Thursday, August 30, 2012

This Is Our Kitchen


Chitwan Kitchen
CHITWAN, NEPALThe walls of our house are made of mud and brick,” Hemanta explaines. “The roof is thatched. We don’t have a bathroom or a kitchen. Our kitchen is like the one I showed you in the village, a little hardened dirt floor off to one side where my wife and mother can start a wood fire and cook our meals. Like everyone in the village, my wife washes our clothes by hand. And like the others, we have a small rice paddy, which keeps us in rice four months of the year. We have sixteen ducks and I have a bicycle, which I use to get to work. Wages are very low and prices very high — stores are mostly for tourists — villagers barter and trade to get by. We want our two kids to have more, but it’s difficult. I want another male duck so we can breed more. A male duck cost 1,000 rupees ($12.50). My wife wants a water buffalo, but a buffalo cost 60,000 rupees ($681), and that’s too much for us. In the ideal world, I’d like to buy an elephant, but they’re really expensive, four million rupees ($45,454). If the tourists come back, (that’s a big if) a good elephant can pay for itself in two years.
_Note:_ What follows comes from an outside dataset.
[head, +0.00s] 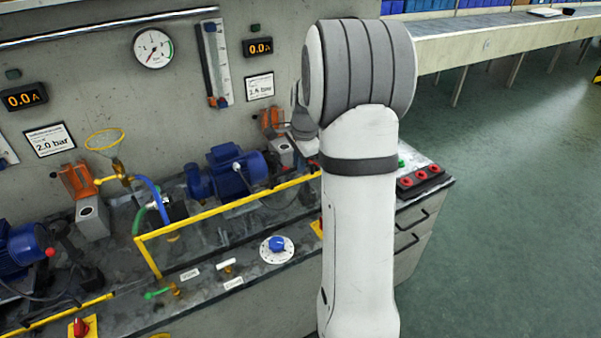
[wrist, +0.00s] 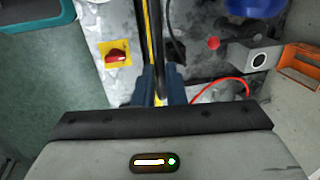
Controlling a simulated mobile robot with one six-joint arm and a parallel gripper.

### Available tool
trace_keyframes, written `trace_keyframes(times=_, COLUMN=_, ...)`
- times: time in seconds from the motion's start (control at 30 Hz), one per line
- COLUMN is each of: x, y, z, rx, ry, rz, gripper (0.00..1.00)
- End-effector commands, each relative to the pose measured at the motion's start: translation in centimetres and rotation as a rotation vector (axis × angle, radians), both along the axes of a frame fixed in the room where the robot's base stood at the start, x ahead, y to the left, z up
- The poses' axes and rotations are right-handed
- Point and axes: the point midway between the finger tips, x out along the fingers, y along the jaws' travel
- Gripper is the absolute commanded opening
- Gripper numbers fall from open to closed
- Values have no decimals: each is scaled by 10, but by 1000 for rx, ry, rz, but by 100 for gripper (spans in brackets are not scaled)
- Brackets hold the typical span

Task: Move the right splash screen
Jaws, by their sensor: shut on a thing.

But there’s a lot of uncertainty with our government and that’s creating problems for the tourism industry. Our Prime Minister, who’s a Moist, dissolved the parliament. The parliament had two years to write a constitution, but failed, so now we have neither a parliament nor a constitution, only a Prime Minister, and no one knows what’s going to happen next. We hope that fighting doesn’t break out again. When that happened, it was disastrous for the Park. Poachers were able to come in and kill some of our animals. The Park animals and tourism are our livelihood.”